Retype exactly the lines that start at the line with "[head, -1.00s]" and end at the final line, both included, and leave out every picture.

Dataset extract:
• • • • •

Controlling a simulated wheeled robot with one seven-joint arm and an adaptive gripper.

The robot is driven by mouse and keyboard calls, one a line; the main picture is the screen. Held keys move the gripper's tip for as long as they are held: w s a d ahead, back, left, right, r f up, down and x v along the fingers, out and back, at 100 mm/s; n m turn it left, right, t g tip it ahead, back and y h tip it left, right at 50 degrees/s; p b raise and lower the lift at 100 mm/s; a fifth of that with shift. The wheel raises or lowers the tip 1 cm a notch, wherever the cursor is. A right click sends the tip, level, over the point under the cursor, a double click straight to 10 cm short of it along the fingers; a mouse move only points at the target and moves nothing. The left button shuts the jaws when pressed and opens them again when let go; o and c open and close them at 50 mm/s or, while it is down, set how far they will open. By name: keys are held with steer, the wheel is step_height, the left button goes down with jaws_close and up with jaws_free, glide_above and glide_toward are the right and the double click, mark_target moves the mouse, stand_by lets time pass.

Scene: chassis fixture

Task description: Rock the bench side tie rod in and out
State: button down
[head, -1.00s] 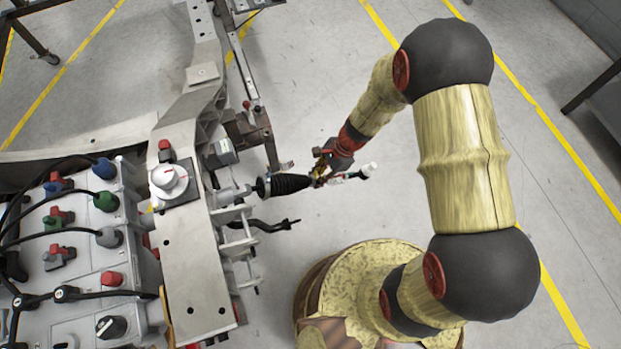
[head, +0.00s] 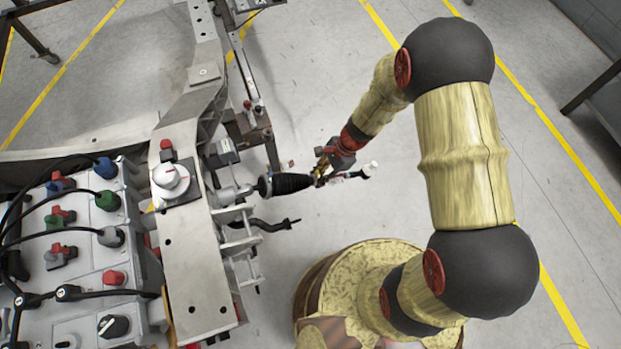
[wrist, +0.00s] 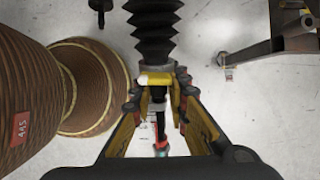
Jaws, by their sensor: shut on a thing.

• • • • •

Answer to this problem:
[head, -1.00s] 
[head, +0.00s] 
[wrist, +0.00s] 
Jaws, by their sensor: shut on a thing.

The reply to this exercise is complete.